Usually, a buying company's first option is a "friendly merger"; they approach the board of directors (or the direct owners of a private company) and make a "tender offer" to buy the company by purchasing their controlling interest. The board, if they find the offer attractive enough, will agree, and usually their support (or the outright sale of shares) will get the company the 51% they need.

Failing the first option, the buying company's next strategy is to make the same tender offer on the open market. This must be a public declaration and there must be time for the market to absorb the news before the company can begin purchasing shares on the open market. The goal is to acquire 51% of the total shares in existence. Not 51% of market cap; that's the number (or value) of shares offered for public trading. You could buy 100% of Facebook's market cap and not be anywhere close to a majority holding (Zuckerberg himself owns 51% of the company, and other VCs still have closely-held shares not available for public trading). That means that a company that doesn't have 51% of its shares on the open market is pretty much un-buyable without getting at least some of those private shareholders to cash out. But, that's actually pretty rare; some of your larger multinationals may have as little as 10% of their equity in the hands of the upper management who would be trying to resist such a takeover.

At this point, the company being bought is probably treating this as a "hostile takeover". They have options, such as:

  • The "Poison Pill" (everyone who owns stock and agrees by contract not to sell their shares gets large amounts of free or cheap stock, so what's available on the market is no longer 51% of total shares),
  • The "Pac-Man Defense" (you're trying to buy me? Well then I'll buy you; your stock price tanked on the news of the offer, since your expected dividend payments just went WAY down, while demand for my stock just soared on the same news giving my major shareholders a lot of buying power), or
  • The "Golden Certificate" aka "superstock" (holders of shares of this stock, known in the market as "Class F", form their own separate voting pool, a majority of which must approve any motion of public business such as a tender offer, even if the public vote is unanimously in favor.

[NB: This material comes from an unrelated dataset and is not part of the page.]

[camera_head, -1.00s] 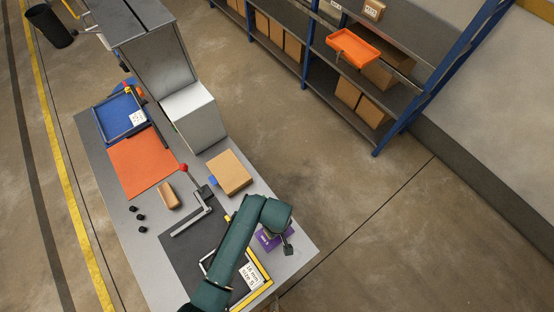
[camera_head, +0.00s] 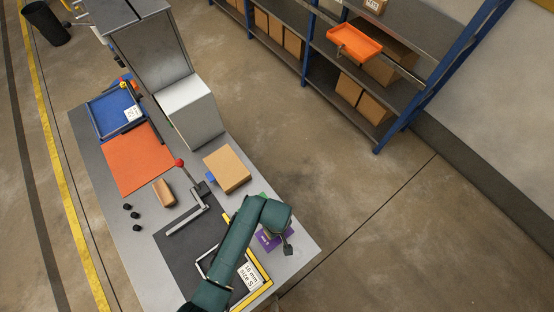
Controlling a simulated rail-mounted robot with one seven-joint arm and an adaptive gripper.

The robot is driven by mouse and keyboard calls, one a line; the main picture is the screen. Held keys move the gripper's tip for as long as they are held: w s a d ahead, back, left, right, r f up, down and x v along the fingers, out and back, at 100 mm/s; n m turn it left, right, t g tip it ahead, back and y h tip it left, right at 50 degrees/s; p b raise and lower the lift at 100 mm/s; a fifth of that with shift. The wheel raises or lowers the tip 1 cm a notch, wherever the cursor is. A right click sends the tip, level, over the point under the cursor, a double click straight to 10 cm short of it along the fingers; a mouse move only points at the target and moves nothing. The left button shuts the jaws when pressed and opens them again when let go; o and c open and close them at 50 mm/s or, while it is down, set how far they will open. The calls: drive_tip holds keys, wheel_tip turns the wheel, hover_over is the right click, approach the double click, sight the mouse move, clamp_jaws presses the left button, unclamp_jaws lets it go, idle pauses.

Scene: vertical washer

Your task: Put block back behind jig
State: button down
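A small tan wooden block (camera_head: 164,192) lies on the grey table, left of the jig (camera_head: 186,219). The jig is an L-shaped metal bar, with a red-knobbed lever (camera_head: 181,165) at its far end, on a dark mat (camera_head: 182,247). The block and jig look apart. My green arm reaches over the near right of the table. The end of my gripper (camera_head: 288,249) shows as a small dark piece by a purple item (camera_head: 267,242). Its fingers are too small and hidden to read. The block is well away from it.
A tan box (camera_head: 227,169) stands behind the jig's right side. Several black knobs (camera_head: 130,211) lie at the left. An orange mat (camera_head: 137,160), a blue tray (camera_head: 113,114) and a grey machine (camera_head: 186,103) fill the far end. A yellow-edged frame (camera_head: 254,278) lies under my arm.

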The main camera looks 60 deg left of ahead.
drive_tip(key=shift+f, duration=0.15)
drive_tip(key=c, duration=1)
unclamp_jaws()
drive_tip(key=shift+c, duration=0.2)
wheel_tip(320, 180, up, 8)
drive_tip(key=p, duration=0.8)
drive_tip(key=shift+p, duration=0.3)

The downside is that all other stock classes are effectively non-voting, and prices are adjusted by the market accordingly).
  • A "White Knight" (Hey, EvilCorp is trying to buy our company, we don't want that, let's see if Angels Inc is willing to make a better offer, cause we like their management and business model better).
  • The "Golden Parachute" (not really a defense against the company being bought, unless it's ludicrously opulent, but a good way out for the upper management; in the event of a hostile takeover, the executives and VPs get large severance packages, usually enough to be set for life if they wanted).

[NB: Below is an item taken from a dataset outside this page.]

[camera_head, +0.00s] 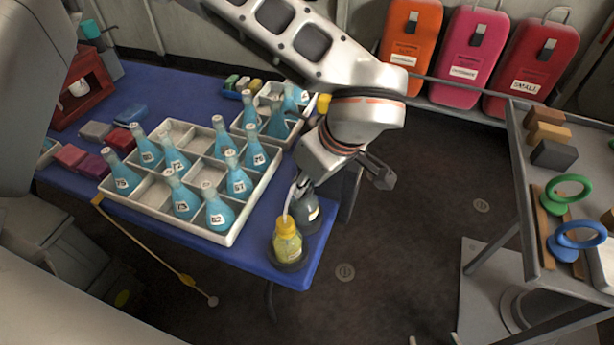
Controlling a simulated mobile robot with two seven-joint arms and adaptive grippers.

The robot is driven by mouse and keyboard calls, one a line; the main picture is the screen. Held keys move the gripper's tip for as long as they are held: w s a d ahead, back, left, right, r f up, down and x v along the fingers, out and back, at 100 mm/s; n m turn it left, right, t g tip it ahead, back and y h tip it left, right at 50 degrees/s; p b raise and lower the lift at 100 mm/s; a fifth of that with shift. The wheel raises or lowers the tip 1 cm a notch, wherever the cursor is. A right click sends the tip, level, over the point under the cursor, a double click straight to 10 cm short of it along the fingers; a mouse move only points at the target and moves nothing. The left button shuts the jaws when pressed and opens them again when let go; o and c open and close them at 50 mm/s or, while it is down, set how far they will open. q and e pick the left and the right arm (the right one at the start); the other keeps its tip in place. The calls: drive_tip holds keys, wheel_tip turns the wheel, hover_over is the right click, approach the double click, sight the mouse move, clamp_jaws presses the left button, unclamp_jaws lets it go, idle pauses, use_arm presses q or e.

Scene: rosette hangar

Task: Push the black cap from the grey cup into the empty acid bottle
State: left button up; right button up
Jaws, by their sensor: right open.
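My right gripper (341,182) is open at the front right corner of the blue table (258,254). One finger is close to a dark grey bottle (312,222) with a white label; I cannot tell whether they touch. The other finger hangs out to the right, past the table edge. A yellow bottle (287,244) with a yellow top and a pale bent spout stands in front of the dark bottle, in a dark round holder (289,265). I cannot make out the black cap or the grey cup, or tell which bottle is the empty acid bottle. My left gripper is out of view.
A white divided tray (232,236) holds several blue flasks left of the bottles; a smaller tray (292,137) stands behind it. A grey cart (520,190) with blocks and green and blue ring handles is at right. Dark floor lies open between table and cart.

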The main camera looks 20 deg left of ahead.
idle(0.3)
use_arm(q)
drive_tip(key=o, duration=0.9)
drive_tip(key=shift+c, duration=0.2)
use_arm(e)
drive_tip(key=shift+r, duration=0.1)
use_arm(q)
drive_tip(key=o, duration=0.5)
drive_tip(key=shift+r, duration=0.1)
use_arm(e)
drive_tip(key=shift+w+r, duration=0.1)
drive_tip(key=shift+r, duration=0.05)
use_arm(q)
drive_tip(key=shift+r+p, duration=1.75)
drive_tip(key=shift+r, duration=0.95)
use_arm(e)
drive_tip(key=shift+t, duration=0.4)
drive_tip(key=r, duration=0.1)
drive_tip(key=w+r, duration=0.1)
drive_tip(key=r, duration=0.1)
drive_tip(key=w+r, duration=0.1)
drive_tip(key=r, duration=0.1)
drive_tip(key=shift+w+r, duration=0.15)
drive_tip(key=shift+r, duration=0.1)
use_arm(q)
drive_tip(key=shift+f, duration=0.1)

However, for companies that are at risk of a takeover, unless management still controls enough of the company that an overruling public stockholder decision would have to be unanimous, the shareholder voting body will often reject efforts to activate these measures, because the takeover is often viewed as a good thing for them; if the company's vulnerable, that's usually because it has under-performing profits (or losses), which depresses its stock prices, and the buying company will typically make a tender offer well above the current stock value.

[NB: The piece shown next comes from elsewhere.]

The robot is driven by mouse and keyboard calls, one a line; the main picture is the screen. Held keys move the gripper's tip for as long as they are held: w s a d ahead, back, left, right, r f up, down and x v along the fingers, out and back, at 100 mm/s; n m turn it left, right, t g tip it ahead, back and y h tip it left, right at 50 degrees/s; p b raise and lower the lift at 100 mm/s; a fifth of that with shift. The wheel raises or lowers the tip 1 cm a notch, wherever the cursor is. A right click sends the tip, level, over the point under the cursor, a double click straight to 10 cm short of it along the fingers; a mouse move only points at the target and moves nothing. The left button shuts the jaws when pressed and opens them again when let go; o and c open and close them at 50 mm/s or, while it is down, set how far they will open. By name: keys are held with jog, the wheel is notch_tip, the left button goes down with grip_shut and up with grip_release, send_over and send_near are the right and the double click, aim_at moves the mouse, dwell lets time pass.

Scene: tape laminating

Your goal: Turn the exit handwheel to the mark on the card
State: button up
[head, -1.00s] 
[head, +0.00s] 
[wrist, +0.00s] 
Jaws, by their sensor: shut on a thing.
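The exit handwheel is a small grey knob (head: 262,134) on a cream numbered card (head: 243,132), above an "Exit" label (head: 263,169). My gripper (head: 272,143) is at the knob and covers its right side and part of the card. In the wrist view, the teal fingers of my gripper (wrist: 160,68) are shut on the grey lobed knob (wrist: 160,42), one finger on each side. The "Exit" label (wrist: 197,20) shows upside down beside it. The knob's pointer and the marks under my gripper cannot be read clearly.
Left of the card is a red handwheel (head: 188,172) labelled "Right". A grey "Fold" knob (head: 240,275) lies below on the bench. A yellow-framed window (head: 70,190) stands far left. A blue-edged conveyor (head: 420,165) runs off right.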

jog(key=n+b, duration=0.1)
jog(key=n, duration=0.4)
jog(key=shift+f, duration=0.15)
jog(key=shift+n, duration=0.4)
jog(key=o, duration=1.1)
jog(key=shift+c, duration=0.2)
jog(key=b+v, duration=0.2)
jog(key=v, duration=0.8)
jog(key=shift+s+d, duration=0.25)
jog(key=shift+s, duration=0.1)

Should the buying company succeed in approving the merger, any "holdouts" who did not want the merger to occur and did not sell their stock are "squeezed out"; their shares are forcibly purchased at the tender price, or exchanged for equivalent stock in the buying company (nobody deals in paper certificates anymore, and as of the dissolution of the purchased company's AOI such certs would be worthless), and they either move forward as shareholders in the new company or take their cash and go home.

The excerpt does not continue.